**SUPPLIED INFORMATION**

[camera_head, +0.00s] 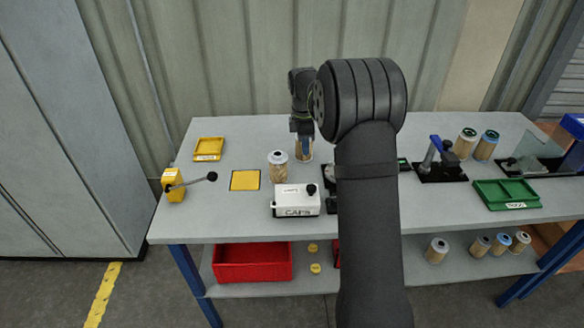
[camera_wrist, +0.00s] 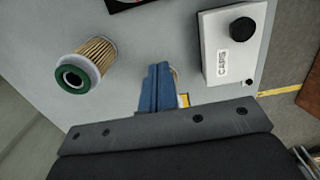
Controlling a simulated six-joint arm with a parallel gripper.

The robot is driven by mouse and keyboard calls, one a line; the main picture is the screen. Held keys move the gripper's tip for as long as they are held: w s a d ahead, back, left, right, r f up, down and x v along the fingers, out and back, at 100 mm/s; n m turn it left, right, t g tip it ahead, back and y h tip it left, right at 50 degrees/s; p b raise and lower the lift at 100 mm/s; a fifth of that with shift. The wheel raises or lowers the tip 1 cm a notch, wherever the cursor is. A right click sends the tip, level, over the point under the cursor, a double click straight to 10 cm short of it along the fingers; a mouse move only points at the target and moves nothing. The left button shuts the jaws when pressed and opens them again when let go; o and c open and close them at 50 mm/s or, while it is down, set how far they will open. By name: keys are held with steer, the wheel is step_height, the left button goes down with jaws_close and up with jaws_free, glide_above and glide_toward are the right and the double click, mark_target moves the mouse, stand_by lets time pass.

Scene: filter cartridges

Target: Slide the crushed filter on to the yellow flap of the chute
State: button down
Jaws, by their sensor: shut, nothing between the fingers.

**YOUR GOAL**
Repeat precisely the lines of the data starting at the one containing "Target: Slide the", last line included.

**ANSWER TO THIS PROBLEM**
Target: Slide the crushed filter on to the yellow flap of the chute
State: button down
Jaws, by their sensor: shut, nothing between the fingers.

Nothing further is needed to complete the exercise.